Monday, February 16, 2009

Portrait: Santa Clarita, California

I’m twenty-years-old, and don’t know what I’m going to do when I graduate. I know what I want to do. I chose English as my major because I want to bring my love of literature to high school students. I want to go to LAUSD. Now that teachers are being laid off every day, now that budgets are being slashed (again), now that no one’s hiring for English, only math and science…I don’t know how I’m going to live after college. I can’t get a ‘real job’, one that pays me more than ten an hour, because I don’t have a degree. Getting that degree is increasingly more difficult, because I don’t have the money which would allow me to get the most out of my education. I commute an hour to school every day, and an hour back every night. Unlike most of my peers, I’m not eligible for financial aid—my parents make enough money to pay my tuition, so the system doesn’t care about the strain that those costs put on the rest of our lives.
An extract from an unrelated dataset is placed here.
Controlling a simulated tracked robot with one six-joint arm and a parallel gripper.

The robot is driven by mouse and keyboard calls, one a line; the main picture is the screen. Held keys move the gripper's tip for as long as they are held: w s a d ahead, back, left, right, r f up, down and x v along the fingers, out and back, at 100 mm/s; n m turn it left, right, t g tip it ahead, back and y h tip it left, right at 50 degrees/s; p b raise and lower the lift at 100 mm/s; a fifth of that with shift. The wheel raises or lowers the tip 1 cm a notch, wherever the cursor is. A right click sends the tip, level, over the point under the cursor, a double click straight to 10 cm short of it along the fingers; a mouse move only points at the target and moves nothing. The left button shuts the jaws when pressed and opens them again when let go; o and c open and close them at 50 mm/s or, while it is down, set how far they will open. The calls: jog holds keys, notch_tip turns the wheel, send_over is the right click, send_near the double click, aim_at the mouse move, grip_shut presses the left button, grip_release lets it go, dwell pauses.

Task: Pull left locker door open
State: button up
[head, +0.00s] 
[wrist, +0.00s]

In comparison to what a lot of people are going through, these concerns don’t seem so weighty. If I lose my job (which I very well may; more people are starting to see that Gymboree classes are luxury items), I will still have the same roof over my head. We can afford to pay our bills every month, which is sadly more than some of my friends can say. But the previous generations have a habit of saying that the children are our future, that everything rests in the hands of the next generation….well, I am the next generation, and I don’t know where to begin. How am I going to finish school? A Masters Degree is almost a necessity; how will I pay for that? Where will I get the money to pay off my student loans? How will I ever be able to afford an apartment, a house, a family? When I move out, am I going to be living from paycheck to paycheck? What if there’s a hiring freeze, or what if teachers go on strike? How am I going to make a life for myself when other people’s lives are falling apart? If someone could tell me where my generation is supposed to go from here, I’d very much appreciate it.